Amidst fierce battles, a new Meituan that focuses on instant retail and self-operated retail is beginning to take shape.
Even without the intrusions of JD and Alibaba, the growth of Meituan’s takeout market has long entered a phase of slower growth. In contrast, the growth certainty of instant retail and self-operated retail is much stronger.
From a business perspective, the takeout battle has accelerated Meituan’s investment pace in instant retail and ‘Xiaoxiang Supermarket’. Recent actions, such as quickly expanding its warehouses and establishing offline supermarkets, or Meituan’s sudden entry into negotiations with Dingdong Maicai, reflect its latest strategic intent.
Under a more focused strategic direction, Meituan’s initial boundary-less innovations and subsequent bold investments in new businesses like Meituan Grocery, and Meituan Preferred may be hard to replicate in the short term.
Currently, as Meituan seeks more certain growth, a significant variable remains AI.
In the 2025 financial call, Wang Xing noted that while general-purpose AI can chat, it cannot reliably manage real-world service experiences; the merchant POI data, dynamic operational data, and genuine user evaluations accumulated by Meituan over the last decade are precisely the most precious feed for a ‘local service AI’.
However, from the product experience standpoint, whether it’s ‘Xiaotuan’ or the standalone app ‘Xiaomei’, AI’s true role has only been initiated at the order decision level.
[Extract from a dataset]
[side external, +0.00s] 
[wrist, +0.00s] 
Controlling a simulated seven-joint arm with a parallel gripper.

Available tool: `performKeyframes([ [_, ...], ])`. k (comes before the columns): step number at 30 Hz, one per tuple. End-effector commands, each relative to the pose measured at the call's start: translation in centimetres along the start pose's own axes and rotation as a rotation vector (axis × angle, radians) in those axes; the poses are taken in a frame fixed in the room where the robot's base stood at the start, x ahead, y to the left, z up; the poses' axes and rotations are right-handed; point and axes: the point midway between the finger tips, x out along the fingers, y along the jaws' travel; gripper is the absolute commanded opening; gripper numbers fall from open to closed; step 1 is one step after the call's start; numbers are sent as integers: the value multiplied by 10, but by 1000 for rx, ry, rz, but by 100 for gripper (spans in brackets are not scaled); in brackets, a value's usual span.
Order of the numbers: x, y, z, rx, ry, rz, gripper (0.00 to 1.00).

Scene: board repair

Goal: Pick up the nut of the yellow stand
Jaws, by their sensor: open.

The AI upgrades in delivery fulfillment and the intelligent feedback of evaluation data have yet to form a visible closed-loop advantage.
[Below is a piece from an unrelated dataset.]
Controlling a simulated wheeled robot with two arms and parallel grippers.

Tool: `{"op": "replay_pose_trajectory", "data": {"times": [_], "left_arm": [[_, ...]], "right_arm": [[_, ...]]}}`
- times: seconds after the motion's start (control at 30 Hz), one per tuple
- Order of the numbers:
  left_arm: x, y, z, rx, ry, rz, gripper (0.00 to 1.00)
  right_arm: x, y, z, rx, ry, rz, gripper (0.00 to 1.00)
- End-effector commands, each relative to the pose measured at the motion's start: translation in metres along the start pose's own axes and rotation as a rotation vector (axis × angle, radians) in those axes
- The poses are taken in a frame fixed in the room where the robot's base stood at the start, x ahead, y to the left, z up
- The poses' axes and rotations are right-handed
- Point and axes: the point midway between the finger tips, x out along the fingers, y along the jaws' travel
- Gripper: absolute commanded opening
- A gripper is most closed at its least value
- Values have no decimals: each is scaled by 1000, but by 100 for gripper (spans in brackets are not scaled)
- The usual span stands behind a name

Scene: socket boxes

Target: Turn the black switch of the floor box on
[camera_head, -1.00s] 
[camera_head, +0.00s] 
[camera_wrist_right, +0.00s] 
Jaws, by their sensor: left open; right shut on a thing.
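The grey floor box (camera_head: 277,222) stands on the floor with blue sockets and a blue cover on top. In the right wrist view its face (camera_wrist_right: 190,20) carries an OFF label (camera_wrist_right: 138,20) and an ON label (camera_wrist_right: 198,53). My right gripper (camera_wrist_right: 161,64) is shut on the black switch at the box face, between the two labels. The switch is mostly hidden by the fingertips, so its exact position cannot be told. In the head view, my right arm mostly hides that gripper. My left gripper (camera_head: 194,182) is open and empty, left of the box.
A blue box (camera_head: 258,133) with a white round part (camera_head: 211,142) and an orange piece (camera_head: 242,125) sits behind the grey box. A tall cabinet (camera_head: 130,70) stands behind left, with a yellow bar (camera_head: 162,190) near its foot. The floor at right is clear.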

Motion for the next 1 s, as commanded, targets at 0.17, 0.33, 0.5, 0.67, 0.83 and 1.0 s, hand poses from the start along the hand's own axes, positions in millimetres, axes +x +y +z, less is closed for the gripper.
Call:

▲ The home pages of ‘Xiaotuan’ and ‘Xiaomei’.
Compared to Alibaba’s general-purpose AI assistant Qianwen, the differences in Meituan AI are not apparent, and its presence and volume are significantly lower.
While the future impact of AI on the physical world remains uncertain, one thing is clear: technological variables influenced by strategic thinking and organizational resilience depend solely on how Wang Xing leads Meituan to triumph once more.